Exercise: From the data that follows, report how many lines hold the string "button", giving only the number.

--------------------------------------------------

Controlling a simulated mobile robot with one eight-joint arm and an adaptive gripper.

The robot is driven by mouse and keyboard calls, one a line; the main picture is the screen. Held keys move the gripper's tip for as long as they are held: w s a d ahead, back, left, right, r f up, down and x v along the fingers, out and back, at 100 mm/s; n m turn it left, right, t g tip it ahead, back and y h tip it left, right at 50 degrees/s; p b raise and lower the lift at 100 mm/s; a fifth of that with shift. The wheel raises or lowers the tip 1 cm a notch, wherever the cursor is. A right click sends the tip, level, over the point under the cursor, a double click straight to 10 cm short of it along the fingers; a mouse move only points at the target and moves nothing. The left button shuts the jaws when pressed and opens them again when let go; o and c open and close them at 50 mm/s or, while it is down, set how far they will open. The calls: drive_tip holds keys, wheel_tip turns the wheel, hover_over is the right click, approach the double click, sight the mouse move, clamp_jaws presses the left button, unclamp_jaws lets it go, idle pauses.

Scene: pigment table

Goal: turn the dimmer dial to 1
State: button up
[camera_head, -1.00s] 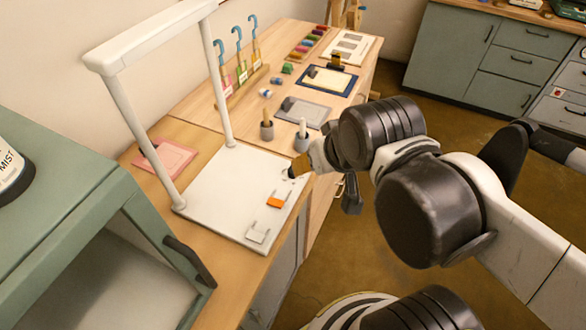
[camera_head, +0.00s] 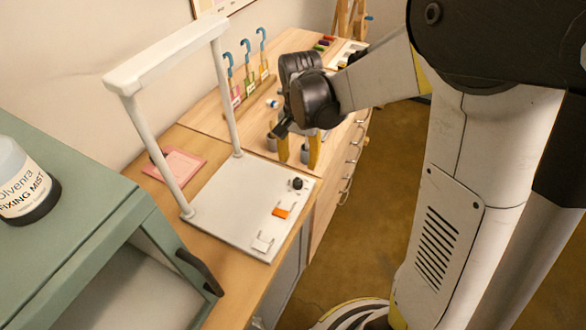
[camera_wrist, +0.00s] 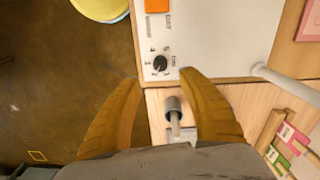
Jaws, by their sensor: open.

--------------------------------------------------

Solved exercise: 2